Pareja de exiliados en México, al fondo una imagen del presidente Salvador Allende. Principios de los 80.

La distancia lo congela todo. El sur, con toda su violencia incluida, había quedado paralizado y desde el norte lo idealizábamos cada día. Chile era para los exiliados ese lugar al cual volver y para nosotros, los hijos, esa especie de tierra prometida de la cual nos habían hablado tanto. Chile era la revolución interrumpida y volver era, de alguna manera, retomar esa revolución. Nada más alejado de la realidad. Un espejismo que solo la añoranza de la distancia puede crear. Volver, volver, volver. Ese era el mantra. La vida era la antesala del retorno. Y un día, sucedió, 17 años más tarde. Lo recuerdo perfectamente: tenía 12 años (11 de esos vividos en México), entré a casa con mis padres, mi mamá se adelantó, puso play en la maquinita esa del teléfono que guardaba los mensajes y sonó una voz con acento chileno que le ofrecía trabajo en Chile. Mis padres se miraron de lado a lado de la sala. Nadie dijo nada, pero estaba todo dicho. Todo había cambiado para siempre. En ese momento se había cumplido lo que la espera prometía. Era el mensaje que habíamos esperado durante 17 años. El mensaje que nos invitaba a vivir nuestra vida real y no esa vida suspendida a la distancia. Era el desenlace de la historia. Aparentemente era; pero no, no era.

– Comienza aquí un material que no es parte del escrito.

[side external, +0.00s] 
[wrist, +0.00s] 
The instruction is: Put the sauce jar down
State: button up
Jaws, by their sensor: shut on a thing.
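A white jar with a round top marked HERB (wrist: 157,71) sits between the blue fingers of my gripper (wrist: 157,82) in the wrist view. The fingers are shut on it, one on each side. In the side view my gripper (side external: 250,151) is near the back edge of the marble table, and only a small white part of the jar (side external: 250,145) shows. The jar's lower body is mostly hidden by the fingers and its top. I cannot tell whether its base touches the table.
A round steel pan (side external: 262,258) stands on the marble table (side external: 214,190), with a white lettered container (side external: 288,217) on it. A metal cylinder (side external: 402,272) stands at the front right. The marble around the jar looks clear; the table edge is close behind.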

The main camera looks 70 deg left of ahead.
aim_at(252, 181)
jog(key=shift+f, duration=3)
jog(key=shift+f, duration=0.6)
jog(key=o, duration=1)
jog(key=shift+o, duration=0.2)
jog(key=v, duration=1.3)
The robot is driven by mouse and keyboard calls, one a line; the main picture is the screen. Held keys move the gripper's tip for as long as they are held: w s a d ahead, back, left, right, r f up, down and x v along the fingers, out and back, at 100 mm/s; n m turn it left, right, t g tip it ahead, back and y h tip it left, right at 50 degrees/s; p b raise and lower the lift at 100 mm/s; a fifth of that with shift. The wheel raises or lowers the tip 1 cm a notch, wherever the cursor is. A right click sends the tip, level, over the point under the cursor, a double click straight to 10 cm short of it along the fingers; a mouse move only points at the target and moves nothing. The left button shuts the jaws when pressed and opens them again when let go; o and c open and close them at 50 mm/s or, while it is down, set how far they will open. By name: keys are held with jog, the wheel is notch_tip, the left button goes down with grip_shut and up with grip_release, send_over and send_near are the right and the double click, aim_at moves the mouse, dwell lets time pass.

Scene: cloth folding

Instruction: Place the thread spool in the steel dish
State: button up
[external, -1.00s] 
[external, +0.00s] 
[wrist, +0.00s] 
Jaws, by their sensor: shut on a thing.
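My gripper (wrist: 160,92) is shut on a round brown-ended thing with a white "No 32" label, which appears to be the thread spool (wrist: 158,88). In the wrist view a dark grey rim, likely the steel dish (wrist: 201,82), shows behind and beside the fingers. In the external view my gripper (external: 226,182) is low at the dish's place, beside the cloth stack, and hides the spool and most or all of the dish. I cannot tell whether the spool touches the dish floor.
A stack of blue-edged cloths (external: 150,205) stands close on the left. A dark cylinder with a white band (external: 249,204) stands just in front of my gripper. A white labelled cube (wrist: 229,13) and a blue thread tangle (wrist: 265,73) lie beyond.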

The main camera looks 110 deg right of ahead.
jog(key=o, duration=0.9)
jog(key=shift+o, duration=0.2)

El ansiado momento del retorno, imaginado como una instancia soñada, ensoñada, se convirtió en una instancia de rupturas. Algunas parejas estaban de acuerdo en volver y hacían las maletas. Algunas no estaban tan de acuerdo y jugaban pulseadas para decidir. Algunas no se ponían de acuerdo y se separaban. Algunas volvían juntas y se separaban al llegar, como las parejas que se aman en la rutina y se dan cuenta de que no se soportan en las vacaciones. El momento soñado se tornaba más cruel de lo imaginado. Y los hijos mirando. Los más pequeños no teníamos ni voz ni voto. Como dice Soledad Gaspar: “Nosotros éramos parte de las maletas”. Los más grandecitos, los adolescentes, lidiaban con sus padres y decidían, en algunos casos, no volver. Los exiliados que volvieron, lo hicieron, otra vez, dejando atrás a sus seres queridos. Los exiliados volvían sí, pero nosotros, los hijos, no volvíamos, nosotros nos íbamos y solo nos dimos cuenta del sentido y la dirección del viaje cuando pisamos tierra chilena y éramos, nuevamente, extranjeros, esta vez en la propia tierra. “Toda nuestra vida había sido una espera para ese momento”, dice Soledad, a quien le tocó volver, o sea, irse a los 12 años.

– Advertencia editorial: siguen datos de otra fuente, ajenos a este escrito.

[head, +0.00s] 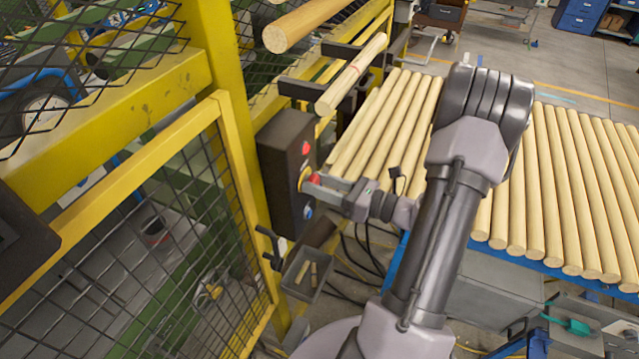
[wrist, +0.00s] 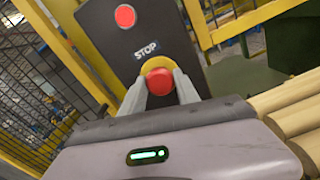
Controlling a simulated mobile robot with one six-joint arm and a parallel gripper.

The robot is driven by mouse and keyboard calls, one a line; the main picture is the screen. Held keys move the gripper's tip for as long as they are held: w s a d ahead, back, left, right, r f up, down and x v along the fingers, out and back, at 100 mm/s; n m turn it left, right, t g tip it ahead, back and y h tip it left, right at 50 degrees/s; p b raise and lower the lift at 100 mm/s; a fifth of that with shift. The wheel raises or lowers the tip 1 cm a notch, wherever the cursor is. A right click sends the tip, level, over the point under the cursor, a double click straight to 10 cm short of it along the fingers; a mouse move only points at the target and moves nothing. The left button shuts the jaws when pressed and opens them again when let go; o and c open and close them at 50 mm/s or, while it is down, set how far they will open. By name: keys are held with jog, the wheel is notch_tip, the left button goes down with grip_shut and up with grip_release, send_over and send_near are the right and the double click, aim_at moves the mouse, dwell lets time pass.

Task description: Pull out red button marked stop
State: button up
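The red stop button (wrist: 159,82) sits on a yellow base (wrist: 155,65) on a dark control box (wrist: 130,40), under a label reading STOP (wrist: 146,50). In the head view the button (head: 315,179) shows on the side of the control box (head: 280,168), partly covered by my gripper (head: 325,187). In the wrist view the two grey fingers of my gripper (wrist: 160,88) lie along the left and right sides of the button, with no clear gap at either side. The fingers look shut on it. Whether the button is pressed in or out cannot be told.
Another red round button or lamp (wrist: 125,16) is above the label. A blue button (head: 308,212) is below. A yellow mesh fence (head: 235,130) stands left of the box. Wooden rods (head: 385,125) lie right, and a grey tray (head: 303,272) hangs below.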

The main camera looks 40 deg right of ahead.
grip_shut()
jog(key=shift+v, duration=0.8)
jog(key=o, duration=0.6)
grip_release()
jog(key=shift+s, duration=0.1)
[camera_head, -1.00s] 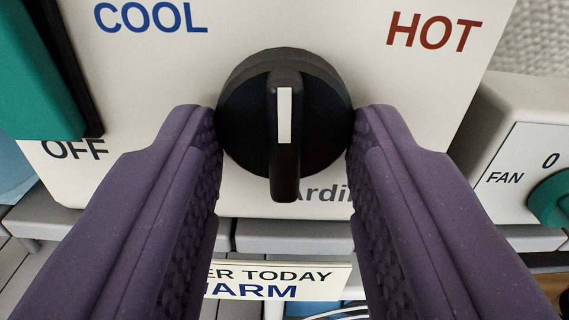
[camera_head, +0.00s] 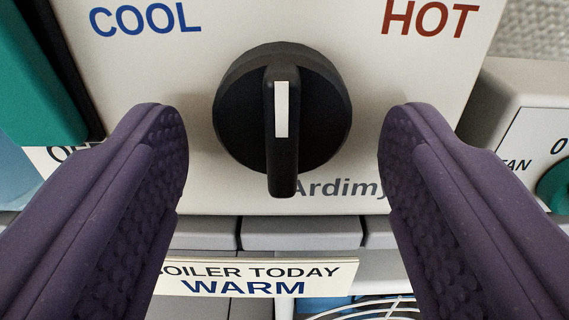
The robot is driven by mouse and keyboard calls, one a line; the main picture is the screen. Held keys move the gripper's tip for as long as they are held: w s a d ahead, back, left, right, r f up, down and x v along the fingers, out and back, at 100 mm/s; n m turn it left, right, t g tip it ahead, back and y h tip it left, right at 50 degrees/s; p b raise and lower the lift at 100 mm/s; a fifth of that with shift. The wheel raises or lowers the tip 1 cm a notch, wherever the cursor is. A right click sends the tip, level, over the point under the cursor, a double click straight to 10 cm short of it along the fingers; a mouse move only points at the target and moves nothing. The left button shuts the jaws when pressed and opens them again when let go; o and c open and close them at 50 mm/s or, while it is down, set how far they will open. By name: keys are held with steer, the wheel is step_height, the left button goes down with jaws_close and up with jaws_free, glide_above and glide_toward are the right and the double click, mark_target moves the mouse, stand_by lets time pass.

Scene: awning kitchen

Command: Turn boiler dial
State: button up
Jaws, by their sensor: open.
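The boiler dial (camera_head: 240,115) is a round black knob with a raised grip bar and a white pointer line. The line points straight up, between the blue word COOL (camera_head: 146,18) and the red word HOT (camera_head: 430,18) on the white boiler panel (camera_head: 290,30). My gripper (camera_head: 283,140) is open. Its two purple padded fingers stand to the left and right of the dial, with a clear gap on each side, touching nothing that I can see. The fingers hide part of the panel's lower corners.
Below the panel a white sign (camera_head: 255,277) reads "BOILER TODAY WARM", its left end partly hidden by a finger. A green part (camera_head: 38,80) stands at the upper left. A white box with a green fan knob (camera_head: 555,187) is close on the right.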

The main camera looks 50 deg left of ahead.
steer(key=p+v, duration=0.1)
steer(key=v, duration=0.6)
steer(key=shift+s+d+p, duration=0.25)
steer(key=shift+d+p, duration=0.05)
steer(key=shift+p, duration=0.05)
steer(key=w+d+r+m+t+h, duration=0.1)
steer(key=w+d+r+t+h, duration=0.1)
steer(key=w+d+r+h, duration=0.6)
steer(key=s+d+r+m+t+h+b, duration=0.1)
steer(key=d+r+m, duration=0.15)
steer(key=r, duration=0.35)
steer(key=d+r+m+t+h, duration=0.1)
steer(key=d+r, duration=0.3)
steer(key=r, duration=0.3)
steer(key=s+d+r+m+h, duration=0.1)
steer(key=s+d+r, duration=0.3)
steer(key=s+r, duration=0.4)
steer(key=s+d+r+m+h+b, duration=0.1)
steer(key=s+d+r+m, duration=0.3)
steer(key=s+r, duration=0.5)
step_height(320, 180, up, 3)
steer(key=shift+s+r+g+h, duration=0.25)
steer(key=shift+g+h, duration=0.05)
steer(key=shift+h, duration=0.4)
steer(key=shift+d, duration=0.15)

Mientras en Chile se vivía la euforia del fin de la dictadura y todo era jolgorio, nuestras familias vivían su propia trama: un nuevo exilio en democracia. Nuestros padres y nuestras madres volvieron a un país irreconocible y que, peor aún, no los reconocía a ellos. Tantos años de espera para llegar a un país que te mira con extrañeza, y te pregunta: “¿Quién eres tú y de qué cuento saliste?”. Personajes anacrónicos de un cuento pasado de moda. Una panda de izquierdistas arribando al país más neoliberal del mundo. Dos décadas de espera para darse cuenta de que su país no existía más.

El eterno gobierno de Augusto Pinochet había transformado el país en el laboratorio de la Escuela de Chicago, donde el neoliberalismo salvaje experimentaba recetas que no se atrevía a instalar ni en su propio país. La década de los noventa encontraba a un Chile conservador, privatizado, consumista, clasista, arribista e individualista. Diecisiete años de autoritarismo no pasan en vano. Como dice Isabel González, exiliada que volvía a su país: “Volvíamos a un barrio que ya no tenía un gramo de solidaridad, era el país del sálvese quien pueda”. Nuestros padres no entendían nada y nosotros, los hijos, mucho menos. Ahora resultaba que queríamos volver al país del cual antes nos queríamos ir. Todo un verdadero chiste de mal gusto.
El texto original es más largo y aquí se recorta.